▶ _WRITTEN PROBLEM_: Set down the material below word for word, excluding the pictures.

________________

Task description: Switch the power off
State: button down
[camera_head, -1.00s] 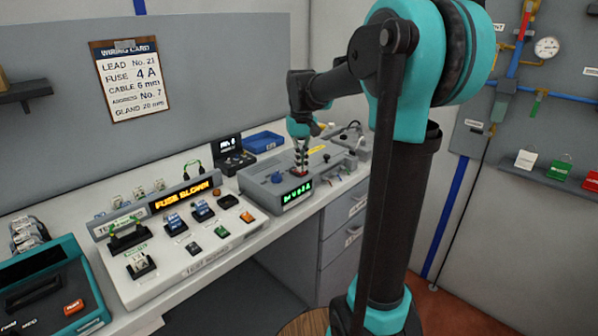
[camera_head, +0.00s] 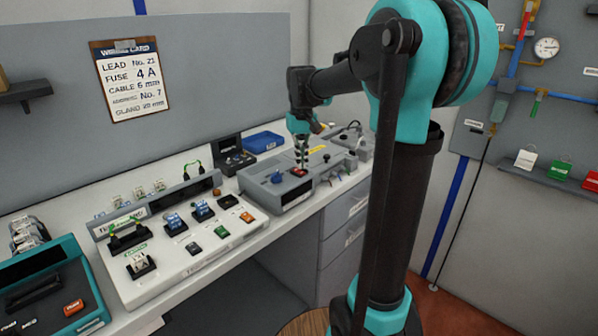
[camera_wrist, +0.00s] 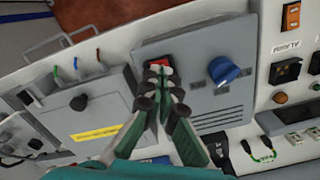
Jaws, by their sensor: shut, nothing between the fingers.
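The grey power unit (camera_head: 262,192) stands on the bench, with a red switch (camera_head: 299,172) on its top and a blue knob (camera_head: 278,178) beside it. My gripper (camera_head: 301,164) is shut and empty, pointing down with its tips at the red switch. In the wrist view, the fingertips (camera_wrist: 159,69) cover part of the red switch (camera_wrist: 157,61); the blue knob (camera_wrist: 223,71) is to their right. Whether the tips touch the switch, and which way it is tipped, I cannot tell. The unit's front display (camera_head: 298,194) is dark.
The white test board (camera_head: 172,262) stands left of the power unit; its display (camera_head: 184,195) is dark. A teal device (camera_head: 52,288) is at the far left. A grey box with a yellow label (camera_wrist: 95,133) lies close beside the unit. A blue tray (camera_head: 263,142) is behind.

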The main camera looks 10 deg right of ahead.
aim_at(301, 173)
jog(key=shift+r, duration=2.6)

________________

▶ _EXERCISE OUTPUT_:
Task description: Switch the power off
State: button down
[camera_head, -1.00s] 
[camera_head, +0.00s] 
[camera_wrist, +0.00s] 
Jaws, by their sensor: shut, nothing between the fingers.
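The grey power unit (camera_head: 262,192) stands on the bench, with a red switch (camera_head: 299,172) on its top and a blue knob (camera_head: 278,178) beside it. My gripper (camera_head: 301,164) is shut and empty, pointing down with its tips at the red switch. In the wrist view, the fingertips (camera_wrist: 159,69) cover part of the red switch (camera_wrist: 157,61); the blue knob (camera_wrist: 223,71) is to their right. Whether the tips touch the switch, and which way it is tipped, I cannot tell. The unit's front display (camera_head: 298,194) is dark.
The white test board (camera_head: 172,262) stands left of the power unit; its display (camera_head: 184,195) is dark. A teal device (camera_head: 52,288) is at the far left. A grey box with a yellow label (camera_wrist: 95,133) lies close beside the unit. A blue tray (camera_head: 263,142) is behind.

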The main camera looks 10 deg right of ahead.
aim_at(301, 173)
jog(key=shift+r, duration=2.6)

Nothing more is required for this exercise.